“More” because the discussion here is also about regular singularities.

Let $X,Y,Z \in \mathrm{GL}_2$ have $XYZ = 1$.  They determine a rank 2 local system on a 3-times punctured $\mathbf{P}^1$ — $X$ the monodromy around $0$, $Y$ the monodromy around $1$, $Z$ the monodromy around $\infty$.  The simultaneous conjugacy class of the triple $(X,Y,Z)$ is determined by the separate conjugacy classes of $X,Y,Z$, i.e. the corresponding local system is “rigid.”

The analytic source of these local systems is Gauss’s hypergeometric

$$z(z-1) u” + ((a+b+1) z – c) u’ + ab u = 0$$

where $a,b,c$ are complex constants.  See Ahlfors page 316. It has regular singularities, and the monodromy matrices $XYZ$ have characteristic polynomials

$$\begin{array}{c}\chi(X) = (\lambda – 1)(\lambda – e^{2 \pi i (1-c)}), \\ \chi(Y) = (\lambda – 1)(\lambda – e^{2 \pi i (c – a – b)}), \\ \chi(Z) = (\lambda – e^{2 \pi i a})(\lambda – e^{2 \pi i b}) \end{array}$$

The local system is irreducible if and only if none of the quantities $a,b,c-a,c-b$ are integers.

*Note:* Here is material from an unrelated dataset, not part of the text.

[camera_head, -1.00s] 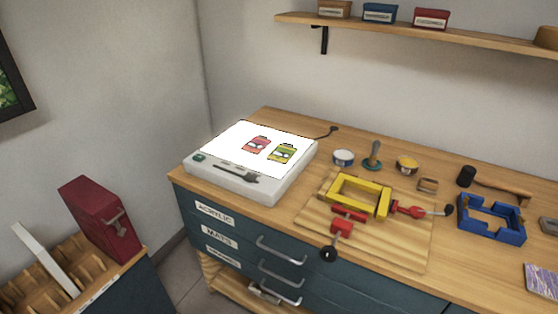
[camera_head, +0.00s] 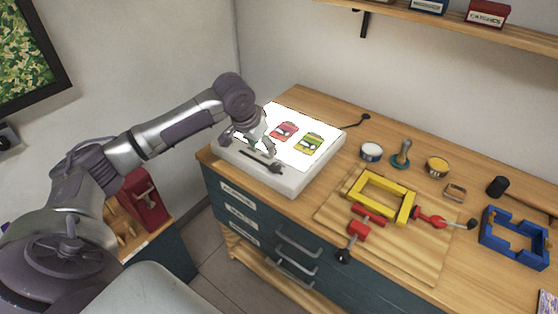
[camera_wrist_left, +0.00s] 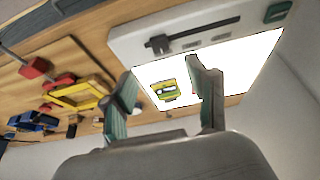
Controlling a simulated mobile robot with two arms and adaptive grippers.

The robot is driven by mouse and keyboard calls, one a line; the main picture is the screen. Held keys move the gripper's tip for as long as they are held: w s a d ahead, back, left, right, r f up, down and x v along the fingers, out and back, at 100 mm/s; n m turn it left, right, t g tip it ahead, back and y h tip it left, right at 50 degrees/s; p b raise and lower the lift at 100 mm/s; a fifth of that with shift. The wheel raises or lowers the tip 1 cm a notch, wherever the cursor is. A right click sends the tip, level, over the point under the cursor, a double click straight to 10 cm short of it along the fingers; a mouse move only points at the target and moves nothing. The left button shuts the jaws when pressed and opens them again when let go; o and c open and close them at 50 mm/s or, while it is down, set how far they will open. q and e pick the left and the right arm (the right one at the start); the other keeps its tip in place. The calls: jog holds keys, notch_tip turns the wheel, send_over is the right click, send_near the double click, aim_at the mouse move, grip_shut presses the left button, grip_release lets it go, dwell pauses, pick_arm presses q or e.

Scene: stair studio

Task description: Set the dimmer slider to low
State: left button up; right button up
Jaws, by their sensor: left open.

(Rigidity of the system is a good post-hoc reason for studying it.  Katz classifies rigid local systems on $\mathbf{P}^1$ minus $n$ points in his book.  Simpson observes in his ICM talk, about rigid local systems: the corresponding Higgs field is fixed by $\mathbf{C}^*$, and the data of a $\mathbf{C}^*$-fixed Higgs field is a variation of Hodge structures.  And they are used to solve some instances of inverse Galois.)

Question

Is there an exact Lagrangian $L \subset T^* S^2$ which when decorated with some rank one local systems determines these rigid ones under Nadler-Zaslow?  In other words can hypergeometric DEs be “abelianized.”

If it exists, the projection $L \to S^2$ must be two-to-one and (because of the rigidity) $L$ must have genus zero.  Riemann-Hurwitz doesn’t leave many possibilities.  Let $\overline{L} \cong S^2$ be the smooth compactification of $L$; the projection from $L$ to extends to one from $\overline{L}$.  Let $e_0,e_1,e_{\infty}$ be $1$ or $0$ according to whether $\overline{L} \to S^2$ is or is not ramified at $0,1,\infty$  Then $\chi(\overline{L}) = 2\chi(S^2) – e_0 – e_1 – e_{\infty} – n$ where $n$ is the number of critical points of $L \to S^2$.  In other words $n = 2 – e_0 – e_1 – e_{\infty}$.

Since for generic $a,b,c$ the monodromies around the punctures are semisimple, it is tempting to believe that $e_0 = e_1 = e_{\infty} = 0$, i.e. $L$ is the complement of $6$ points on $S^2$ — then $n = 2$.  It is also tempting to take for $L$ the curve

$$z(z-1)w^2 + ((a+b+1)z-c)w + ab = 0$$

i.e. replace the operator $d/dz$ by the coordinate $w$ in the Gauss equation.  That move is dubious, but it gives an $L$ with the right topology.